[Records contained in a dataset]

— BEGIN —

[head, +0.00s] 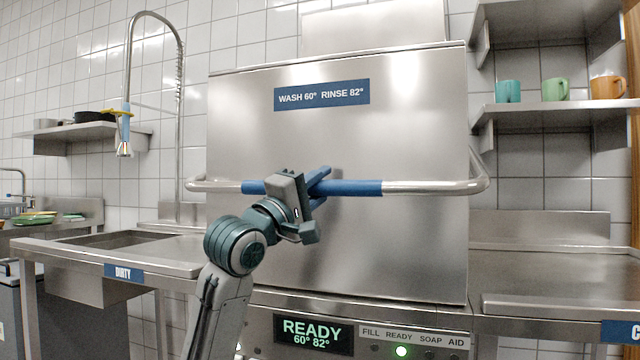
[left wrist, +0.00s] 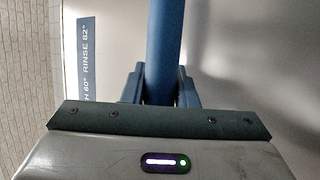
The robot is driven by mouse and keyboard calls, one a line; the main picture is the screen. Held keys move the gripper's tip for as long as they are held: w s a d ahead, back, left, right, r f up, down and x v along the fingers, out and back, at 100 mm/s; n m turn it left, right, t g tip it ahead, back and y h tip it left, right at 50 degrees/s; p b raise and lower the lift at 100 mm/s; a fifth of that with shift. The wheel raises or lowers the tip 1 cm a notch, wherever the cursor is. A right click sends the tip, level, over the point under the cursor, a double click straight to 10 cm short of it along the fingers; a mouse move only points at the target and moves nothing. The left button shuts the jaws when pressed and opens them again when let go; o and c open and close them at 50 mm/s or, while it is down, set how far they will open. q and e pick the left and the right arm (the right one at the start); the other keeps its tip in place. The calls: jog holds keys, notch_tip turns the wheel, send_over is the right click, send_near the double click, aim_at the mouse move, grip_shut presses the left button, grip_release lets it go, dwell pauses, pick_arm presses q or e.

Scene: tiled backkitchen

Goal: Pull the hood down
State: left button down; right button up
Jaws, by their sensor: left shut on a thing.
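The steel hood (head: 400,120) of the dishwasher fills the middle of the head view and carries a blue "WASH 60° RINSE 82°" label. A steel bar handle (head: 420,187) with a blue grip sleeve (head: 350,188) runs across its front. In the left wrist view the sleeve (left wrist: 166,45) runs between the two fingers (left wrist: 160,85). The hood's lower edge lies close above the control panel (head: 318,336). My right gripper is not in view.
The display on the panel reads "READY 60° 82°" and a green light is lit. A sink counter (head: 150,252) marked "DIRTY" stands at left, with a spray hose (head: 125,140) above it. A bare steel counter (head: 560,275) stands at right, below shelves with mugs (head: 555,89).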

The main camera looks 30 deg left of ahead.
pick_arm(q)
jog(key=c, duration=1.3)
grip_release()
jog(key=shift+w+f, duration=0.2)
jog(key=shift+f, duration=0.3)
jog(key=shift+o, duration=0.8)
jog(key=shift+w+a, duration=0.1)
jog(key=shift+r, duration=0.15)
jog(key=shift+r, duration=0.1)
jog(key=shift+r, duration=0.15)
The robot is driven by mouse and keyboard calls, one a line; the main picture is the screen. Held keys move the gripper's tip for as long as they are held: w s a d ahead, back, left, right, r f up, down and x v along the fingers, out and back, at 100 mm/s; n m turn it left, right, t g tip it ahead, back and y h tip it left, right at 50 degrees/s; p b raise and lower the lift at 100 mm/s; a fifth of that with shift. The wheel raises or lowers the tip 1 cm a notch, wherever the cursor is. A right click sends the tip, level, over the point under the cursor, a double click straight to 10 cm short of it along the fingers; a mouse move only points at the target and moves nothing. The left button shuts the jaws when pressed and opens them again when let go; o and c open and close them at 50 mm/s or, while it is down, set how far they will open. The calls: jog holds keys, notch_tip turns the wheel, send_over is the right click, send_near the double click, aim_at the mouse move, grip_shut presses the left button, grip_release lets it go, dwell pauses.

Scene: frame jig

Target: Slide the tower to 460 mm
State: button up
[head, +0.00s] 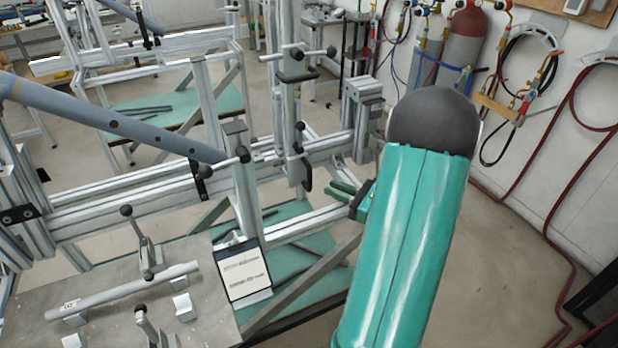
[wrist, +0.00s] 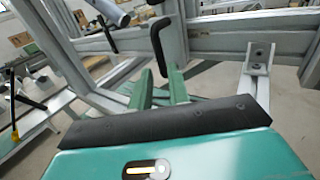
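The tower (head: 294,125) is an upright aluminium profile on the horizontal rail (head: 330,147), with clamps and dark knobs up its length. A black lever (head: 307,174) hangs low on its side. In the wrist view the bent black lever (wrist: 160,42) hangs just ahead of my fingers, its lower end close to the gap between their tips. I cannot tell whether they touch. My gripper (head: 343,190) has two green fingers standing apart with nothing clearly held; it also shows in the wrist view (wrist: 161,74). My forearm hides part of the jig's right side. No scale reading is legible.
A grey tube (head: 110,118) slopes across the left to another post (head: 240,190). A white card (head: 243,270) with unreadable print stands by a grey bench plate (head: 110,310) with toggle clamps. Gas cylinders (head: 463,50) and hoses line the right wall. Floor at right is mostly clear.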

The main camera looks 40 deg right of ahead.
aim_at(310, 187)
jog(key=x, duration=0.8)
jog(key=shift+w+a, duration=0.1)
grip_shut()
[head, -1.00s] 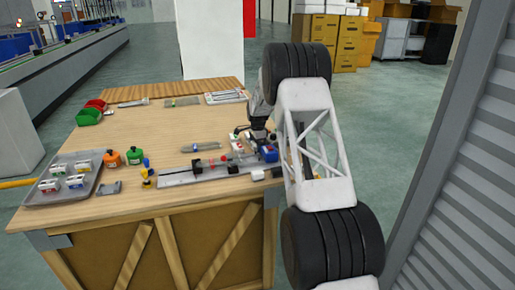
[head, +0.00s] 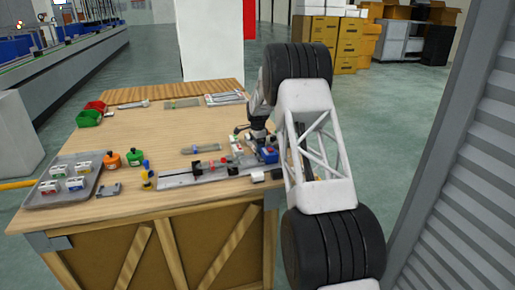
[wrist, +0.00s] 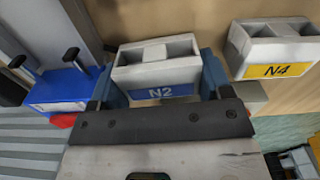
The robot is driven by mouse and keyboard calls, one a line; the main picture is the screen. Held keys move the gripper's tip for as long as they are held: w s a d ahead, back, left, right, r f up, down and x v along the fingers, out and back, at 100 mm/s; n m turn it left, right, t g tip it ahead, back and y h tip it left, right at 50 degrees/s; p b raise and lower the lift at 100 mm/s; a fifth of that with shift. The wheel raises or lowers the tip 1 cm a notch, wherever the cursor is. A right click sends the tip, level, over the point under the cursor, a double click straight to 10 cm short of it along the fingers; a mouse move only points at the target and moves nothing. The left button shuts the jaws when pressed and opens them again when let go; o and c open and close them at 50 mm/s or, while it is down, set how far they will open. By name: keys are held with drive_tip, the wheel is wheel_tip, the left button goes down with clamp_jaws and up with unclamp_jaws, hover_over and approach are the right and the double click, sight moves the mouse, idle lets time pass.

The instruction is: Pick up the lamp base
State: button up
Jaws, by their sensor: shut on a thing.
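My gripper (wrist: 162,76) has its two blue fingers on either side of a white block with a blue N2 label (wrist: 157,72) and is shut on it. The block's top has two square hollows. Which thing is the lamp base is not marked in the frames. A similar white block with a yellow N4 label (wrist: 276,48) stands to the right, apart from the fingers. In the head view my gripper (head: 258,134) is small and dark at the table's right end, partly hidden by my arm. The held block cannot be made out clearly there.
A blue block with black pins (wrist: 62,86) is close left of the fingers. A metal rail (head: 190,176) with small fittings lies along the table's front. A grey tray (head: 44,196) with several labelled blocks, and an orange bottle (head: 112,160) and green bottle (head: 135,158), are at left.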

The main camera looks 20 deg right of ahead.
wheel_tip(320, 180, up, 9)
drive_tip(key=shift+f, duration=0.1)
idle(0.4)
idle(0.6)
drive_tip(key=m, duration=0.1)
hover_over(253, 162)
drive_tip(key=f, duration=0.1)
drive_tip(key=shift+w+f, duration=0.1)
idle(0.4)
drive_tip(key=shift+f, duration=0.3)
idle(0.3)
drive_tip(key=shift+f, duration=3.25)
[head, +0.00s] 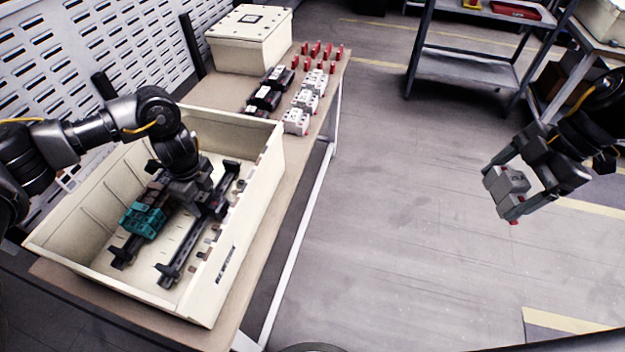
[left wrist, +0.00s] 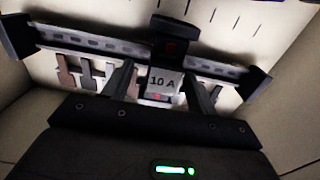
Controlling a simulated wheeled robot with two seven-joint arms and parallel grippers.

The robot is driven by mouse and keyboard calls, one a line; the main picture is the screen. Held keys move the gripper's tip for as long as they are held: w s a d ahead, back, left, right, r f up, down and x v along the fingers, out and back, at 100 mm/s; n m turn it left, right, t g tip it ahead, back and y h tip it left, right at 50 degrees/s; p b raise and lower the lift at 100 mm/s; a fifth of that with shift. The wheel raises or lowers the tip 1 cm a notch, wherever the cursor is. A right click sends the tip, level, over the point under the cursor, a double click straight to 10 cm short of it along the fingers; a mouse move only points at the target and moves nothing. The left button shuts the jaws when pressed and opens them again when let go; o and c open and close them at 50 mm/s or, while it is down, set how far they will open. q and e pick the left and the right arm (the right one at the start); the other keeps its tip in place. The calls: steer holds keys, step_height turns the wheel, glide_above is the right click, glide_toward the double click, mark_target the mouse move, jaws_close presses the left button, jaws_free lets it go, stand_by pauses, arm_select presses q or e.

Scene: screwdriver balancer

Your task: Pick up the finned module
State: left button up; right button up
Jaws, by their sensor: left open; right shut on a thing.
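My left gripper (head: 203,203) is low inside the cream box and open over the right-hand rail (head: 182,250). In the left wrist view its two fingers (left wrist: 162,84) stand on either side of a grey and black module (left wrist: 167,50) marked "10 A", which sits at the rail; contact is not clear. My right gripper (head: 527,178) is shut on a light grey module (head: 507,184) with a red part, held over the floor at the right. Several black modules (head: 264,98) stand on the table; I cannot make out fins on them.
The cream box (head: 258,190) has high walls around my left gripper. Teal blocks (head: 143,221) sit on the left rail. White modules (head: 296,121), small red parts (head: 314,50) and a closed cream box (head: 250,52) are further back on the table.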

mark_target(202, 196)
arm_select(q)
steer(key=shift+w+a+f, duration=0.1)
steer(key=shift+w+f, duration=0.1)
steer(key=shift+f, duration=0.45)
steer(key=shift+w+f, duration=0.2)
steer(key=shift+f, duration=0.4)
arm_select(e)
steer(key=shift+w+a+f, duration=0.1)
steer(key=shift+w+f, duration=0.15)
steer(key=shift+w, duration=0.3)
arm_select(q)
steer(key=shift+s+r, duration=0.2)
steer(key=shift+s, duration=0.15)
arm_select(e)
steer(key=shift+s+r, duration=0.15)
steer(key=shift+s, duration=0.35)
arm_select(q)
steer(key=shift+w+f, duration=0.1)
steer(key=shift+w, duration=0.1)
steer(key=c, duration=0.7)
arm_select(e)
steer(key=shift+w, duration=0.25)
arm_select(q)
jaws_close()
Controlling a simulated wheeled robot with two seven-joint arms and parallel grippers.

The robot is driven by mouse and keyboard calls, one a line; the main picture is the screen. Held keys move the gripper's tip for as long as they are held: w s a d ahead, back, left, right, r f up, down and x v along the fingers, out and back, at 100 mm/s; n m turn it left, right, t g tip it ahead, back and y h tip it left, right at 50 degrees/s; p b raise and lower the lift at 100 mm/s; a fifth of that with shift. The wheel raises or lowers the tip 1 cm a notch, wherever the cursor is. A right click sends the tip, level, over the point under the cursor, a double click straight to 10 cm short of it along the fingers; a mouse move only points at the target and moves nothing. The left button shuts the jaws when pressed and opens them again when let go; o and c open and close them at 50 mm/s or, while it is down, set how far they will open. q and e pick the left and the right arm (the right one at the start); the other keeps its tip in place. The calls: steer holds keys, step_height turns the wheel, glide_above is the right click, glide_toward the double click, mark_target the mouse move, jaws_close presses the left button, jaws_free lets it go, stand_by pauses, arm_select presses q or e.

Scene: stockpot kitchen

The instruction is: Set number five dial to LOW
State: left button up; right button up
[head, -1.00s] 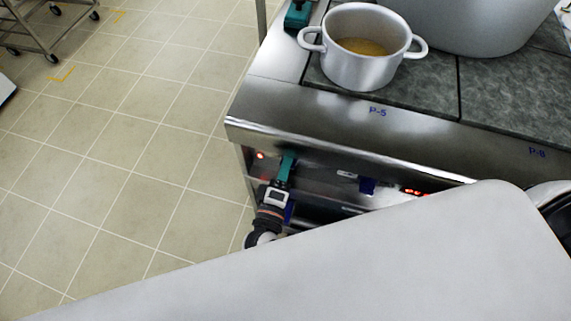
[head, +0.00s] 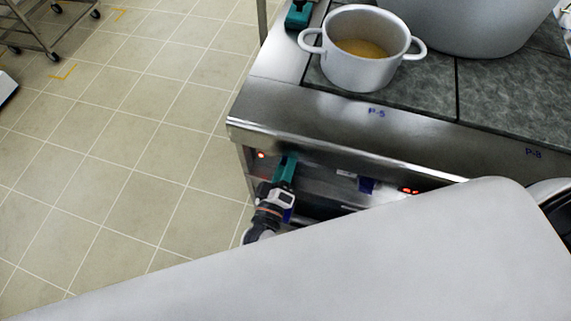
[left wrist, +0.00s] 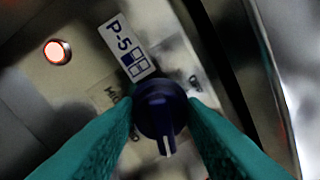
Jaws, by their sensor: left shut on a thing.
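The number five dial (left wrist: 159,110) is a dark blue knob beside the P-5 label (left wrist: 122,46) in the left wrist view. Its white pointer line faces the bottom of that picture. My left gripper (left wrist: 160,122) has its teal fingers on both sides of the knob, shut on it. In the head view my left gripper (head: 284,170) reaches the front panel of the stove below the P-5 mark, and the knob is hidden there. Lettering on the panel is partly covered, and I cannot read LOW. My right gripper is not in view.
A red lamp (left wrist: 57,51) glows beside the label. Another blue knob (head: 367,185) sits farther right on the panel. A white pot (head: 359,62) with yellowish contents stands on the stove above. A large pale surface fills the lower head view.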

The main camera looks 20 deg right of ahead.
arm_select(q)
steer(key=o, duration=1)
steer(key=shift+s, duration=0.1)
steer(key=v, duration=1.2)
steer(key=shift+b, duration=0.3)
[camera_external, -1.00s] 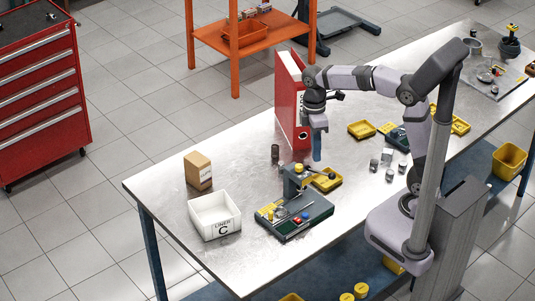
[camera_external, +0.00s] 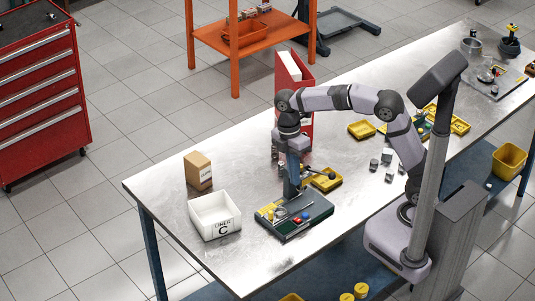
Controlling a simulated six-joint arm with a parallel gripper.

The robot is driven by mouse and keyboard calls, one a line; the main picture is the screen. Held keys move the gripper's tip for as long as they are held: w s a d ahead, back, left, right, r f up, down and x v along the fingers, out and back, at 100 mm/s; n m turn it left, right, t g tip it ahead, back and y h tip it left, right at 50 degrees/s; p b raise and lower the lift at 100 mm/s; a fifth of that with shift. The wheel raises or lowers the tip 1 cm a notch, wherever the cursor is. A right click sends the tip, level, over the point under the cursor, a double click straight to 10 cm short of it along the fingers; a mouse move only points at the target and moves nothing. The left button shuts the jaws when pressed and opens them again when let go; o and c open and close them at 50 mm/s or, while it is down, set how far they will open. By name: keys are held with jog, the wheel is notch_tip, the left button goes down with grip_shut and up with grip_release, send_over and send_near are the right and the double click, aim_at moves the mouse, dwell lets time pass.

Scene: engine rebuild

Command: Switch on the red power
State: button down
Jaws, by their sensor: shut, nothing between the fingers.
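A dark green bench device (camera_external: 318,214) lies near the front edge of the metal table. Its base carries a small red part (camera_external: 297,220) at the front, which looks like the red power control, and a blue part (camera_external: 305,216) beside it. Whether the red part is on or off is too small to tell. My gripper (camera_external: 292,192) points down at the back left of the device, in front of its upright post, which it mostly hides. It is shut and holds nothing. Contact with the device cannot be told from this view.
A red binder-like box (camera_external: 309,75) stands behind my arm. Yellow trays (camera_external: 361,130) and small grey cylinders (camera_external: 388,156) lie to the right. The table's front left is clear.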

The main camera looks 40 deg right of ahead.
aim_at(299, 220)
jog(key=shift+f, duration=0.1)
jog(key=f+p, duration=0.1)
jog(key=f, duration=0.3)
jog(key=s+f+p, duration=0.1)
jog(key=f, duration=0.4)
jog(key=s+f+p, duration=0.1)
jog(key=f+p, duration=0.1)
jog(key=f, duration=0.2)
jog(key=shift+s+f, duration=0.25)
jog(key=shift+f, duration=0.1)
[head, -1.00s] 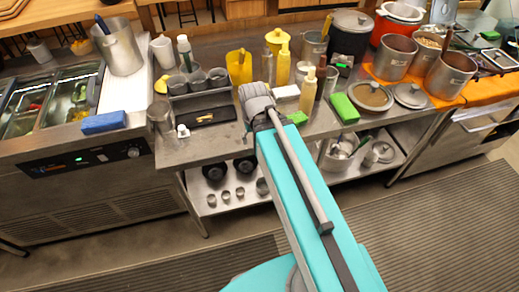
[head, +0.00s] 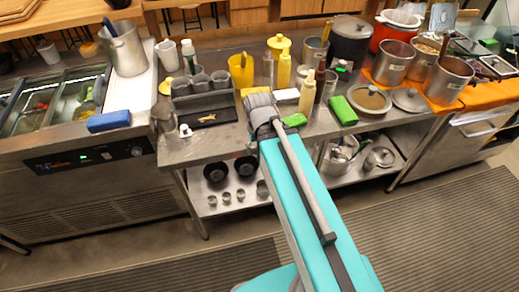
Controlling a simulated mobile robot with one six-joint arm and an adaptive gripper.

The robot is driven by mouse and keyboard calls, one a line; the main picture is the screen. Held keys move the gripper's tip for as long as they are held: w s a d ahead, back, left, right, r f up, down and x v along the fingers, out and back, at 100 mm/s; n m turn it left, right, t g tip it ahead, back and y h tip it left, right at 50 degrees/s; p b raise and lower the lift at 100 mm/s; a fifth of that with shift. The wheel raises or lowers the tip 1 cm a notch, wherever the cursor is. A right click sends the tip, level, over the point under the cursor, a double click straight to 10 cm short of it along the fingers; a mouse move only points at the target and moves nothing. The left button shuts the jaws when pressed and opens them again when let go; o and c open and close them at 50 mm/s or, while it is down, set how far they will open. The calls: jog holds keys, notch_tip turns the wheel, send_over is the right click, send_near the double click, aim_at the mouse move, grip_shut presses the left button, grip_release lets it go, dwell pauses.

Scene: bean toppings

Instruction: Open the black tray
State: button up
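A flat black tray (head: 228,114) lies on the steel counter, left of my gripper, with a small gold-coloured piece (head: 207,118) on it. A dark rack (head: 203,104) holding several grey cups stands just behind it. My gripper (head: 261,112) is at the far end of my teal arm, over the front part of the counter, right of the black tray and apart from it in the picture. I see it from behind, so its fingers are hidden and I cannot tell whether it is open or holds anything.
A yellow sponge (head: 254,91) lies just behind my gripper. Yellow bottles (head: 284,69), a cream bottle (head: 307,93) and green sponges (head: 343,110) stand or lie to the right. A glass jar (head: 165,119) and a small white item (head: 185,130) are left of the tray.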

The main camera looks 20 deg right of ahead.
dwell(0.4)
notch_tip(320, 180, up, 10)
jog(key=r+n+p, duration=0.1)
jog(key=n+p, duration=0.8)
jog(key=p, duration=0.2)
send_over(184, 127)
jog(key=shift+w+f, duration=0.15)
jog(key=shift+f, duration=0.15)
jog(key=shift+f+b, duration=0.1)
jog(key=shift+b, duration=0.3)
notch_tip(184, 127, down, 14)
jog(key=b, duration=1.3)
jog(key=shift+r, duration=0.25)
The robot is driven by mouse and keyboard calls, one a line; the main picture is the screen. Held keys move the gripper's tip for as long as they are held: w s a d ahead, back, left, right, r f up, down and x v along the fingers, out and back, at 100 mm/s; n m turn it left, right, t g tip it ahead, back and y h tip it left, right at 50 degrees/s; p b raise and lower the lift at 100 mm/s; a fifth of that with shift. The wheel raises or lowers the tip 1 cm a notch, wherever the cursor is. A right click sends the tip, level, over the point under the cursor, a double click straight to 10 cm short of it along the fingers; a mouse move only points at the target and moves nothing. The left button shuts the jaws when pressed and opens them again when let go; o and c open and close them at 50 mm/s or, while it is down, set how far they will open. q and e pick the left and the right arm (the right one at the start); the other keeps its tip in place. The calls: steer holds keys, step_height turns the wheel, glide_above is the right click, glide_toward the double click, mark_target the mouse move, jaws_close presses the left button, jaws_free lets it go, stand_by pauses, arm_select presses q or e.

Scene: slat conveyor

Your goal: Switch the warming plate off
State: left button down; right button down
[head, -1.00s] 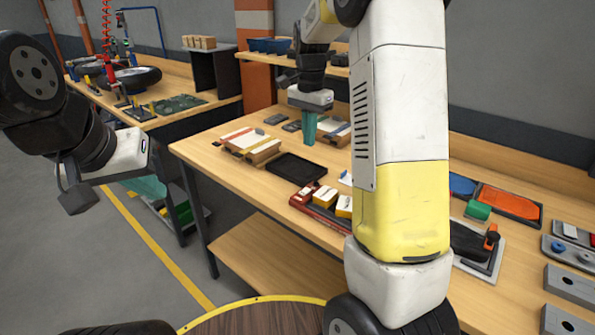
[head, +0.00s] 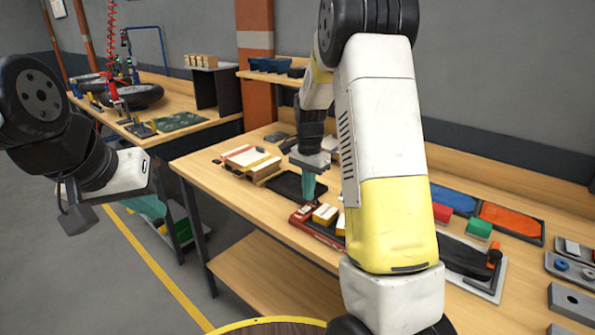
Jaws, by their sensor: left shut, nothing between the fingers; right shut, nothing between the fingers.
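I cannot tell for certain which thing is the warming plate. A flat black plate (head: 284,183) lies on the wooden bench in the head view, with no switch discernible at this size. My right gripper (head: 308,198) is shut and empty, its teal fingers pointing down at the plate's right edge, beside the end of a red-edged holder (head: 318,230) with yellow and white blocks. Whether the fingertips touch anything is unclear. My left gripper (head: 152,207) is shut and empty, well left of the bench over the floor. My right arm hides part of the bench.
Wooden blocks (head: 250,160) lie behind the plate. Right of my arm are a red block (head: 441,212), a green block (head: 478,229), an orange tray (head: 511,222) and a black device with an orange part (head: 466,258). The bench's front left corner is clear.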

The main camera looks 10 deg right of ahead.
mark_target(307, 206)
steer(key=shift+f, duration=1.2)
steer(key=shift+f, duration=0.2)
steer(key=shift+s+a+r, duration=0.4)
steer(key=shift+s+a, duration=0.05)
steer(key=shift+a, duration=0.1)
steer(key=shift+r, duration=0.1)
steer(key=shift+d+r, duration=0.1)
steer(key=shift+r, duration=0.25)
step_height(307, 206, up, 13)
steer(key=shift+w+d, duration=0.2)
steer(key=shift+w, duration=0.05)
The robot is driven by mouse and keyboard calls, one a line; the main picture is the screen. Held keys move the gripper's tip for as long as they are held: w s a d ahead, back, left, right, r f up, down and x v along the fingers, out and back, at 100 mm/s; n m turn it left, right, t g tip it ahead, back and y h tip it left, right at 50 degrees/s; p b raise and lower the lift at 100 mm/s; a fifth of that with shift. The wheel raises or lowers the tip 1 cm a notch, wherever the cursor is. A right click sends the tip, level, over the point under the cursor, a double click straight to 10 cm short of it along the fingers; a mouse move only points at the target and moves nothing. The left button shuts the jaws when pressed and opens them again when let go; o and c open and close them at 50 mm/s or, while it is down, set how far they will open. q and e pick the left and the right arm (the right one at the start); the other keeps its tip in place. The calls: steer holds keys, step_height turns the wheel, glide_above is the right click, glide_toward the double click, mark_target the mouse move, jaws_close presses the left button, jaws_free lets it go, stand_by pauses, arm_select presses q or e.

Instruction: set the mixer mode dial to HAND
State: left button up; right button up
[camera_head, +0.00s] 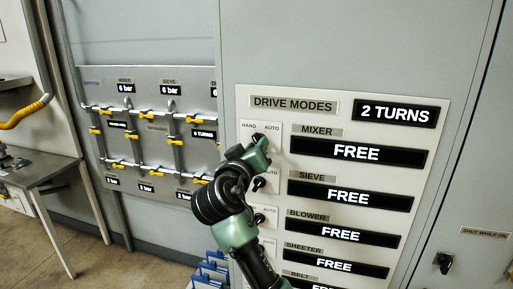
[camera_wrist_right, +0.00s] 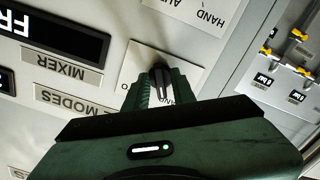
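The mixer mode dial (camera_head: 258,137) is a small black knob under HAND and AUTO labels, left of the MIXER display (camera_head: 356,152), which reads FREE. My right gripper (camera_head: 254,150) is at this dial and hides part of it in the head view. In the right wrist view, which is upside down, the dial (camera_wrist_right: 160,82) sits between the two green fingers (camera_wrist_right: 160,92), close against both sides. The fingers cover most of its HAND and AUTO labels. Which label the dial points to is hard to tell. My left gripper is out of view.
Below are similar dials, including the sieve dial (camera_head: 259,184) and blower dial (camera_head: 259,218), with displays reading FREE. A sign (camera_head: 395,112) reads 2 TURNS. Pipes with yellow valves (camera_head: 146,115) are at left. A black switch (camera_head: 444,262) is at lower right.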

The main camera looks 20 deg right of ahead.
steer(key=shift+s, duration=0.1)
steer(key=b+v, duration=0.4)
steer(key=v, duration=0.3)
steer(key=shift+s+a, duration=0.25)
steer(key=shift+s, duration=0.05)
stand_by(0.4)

— END —

● **Work instructions**
Everything from the line containing "[camera_wrist_right, +0.00s]" through the last line of the entries is to be output exactly as written, minus any pictures.

● **Finished answer**
[camera_wrist_right, +0.00s] 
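The mixer mode dial (camera_head: 258,137) is a small black knob under HAND and AUTO labels, left of the MIXER display (camera_head: 356,152), which reads FREE. My right gripper (camera_head: 254,150) is at this dial and hides part of it in the head view. In the right wrist view, which is upside down, the dial (camera_wrist_right: 160,82) sits between the two green fingers (camera_wrist_right: 160,92), close against both sides. The fingers cover most of its HAND and AUTO labels. Which label the dial points to is hard to tell. My left gripper is out of view.
Below are similar dials, including the sieve dial (camera_head: 259,184) and blower dial (camera_head: 259,218), with displays reading FREE. A sign (camera_head: 395,112) reads 2 TURNS. Pipes with yellow valves (camera_head: 146,115) are at left. A black switch (camera_head: 444,262) is at lower right.

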The main camera looks 20 deg right of ahead.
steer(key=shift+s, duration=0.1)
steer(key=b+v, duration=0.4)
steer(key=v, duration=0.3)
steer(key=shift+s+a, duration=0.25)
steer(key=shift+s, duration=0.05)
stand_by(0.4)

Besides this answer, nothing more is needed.